*What to work on*. Identify each line below containing the string "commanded" and copy it.
▼
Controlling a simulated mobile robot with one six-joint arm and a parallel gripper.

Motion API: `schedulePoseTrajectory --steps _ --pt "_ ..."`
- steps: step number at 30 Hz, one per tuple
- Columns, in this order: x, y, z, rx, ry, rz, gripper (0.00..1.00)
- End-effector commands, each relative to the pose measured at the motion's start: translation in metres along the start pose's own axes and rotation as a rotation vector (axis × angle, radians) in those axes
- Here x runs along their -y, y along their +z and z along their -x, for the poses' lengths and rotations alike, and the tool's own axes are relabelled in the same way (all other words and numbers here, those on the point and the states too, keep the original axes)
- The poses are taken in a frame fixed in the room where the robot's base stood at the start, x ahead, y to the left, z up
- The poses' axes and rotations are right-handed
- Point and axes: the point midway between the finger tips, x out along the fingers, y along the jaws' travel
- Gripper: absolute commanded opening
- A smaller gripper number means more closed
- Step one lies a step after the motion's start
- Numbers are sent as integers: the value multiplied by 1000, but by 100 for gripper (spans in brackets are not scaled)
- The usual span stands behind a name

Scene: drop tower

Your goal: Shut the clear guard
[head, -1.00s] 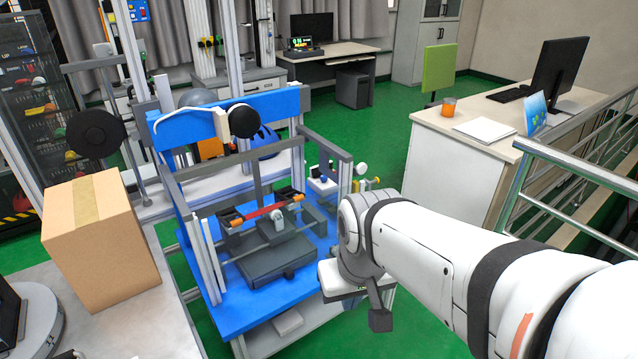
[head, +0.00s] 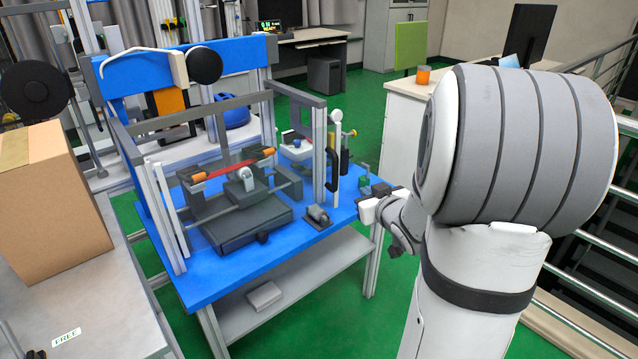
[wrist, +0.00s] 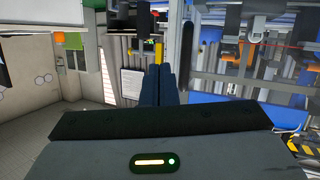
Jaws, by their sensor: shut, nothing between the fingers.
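The clear guard (head: 319,150) is at the right side of the blue bench's rig, seen as a narrow grey upright frame beside a curved black handle (head: 332,168). Its clear panel is hard to make out, and I cannot tell its exact angle; the rig's front looks uncovered. My gripper (head: 376,190) is just right of the bench, to the right of the handle and apart from it. In the wrist view its dark fingers (wrist: 160,85) are together and empty. A dark upright bar (wrist: 186,45), perhaps the handle, stands right of the fingertips there.
The blue bench (head: 225,278) carries a dark grey fixture (head: 240,220) with a red bar and orange ends. A small grey block (head: 318,216) sits near its right front edge. A cardboard box (head: 50,190) stands left. A metal railing (head: 600,290) is at right.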

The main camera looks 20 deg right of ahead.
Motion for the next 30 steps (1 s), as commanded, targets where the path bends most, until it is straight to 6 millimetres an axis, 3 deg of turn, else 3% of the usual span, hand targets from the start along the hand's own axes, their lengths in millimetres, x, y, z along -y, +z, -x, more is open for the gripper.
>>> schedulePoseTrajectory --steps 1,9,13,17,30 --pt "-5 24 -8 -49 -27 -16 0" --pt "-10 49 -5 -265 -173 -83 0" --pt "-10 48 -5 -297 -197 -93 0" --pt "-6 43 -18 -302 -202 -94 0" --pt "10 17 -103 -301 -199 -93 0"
▲
*Solution to this exercise*.
- Gripper: absolute commanded opening
Motion for the next 30 steps (1 s), as commanded, targets where the path bends most, until it is straight to 6 millimetres an axis, 3 deg of turn, else 3% of the usual span, hand targets from the start along the hand's own axes, their lengths in millimetres, x, y, z along -y, +z, -x, more is open for the gripper.

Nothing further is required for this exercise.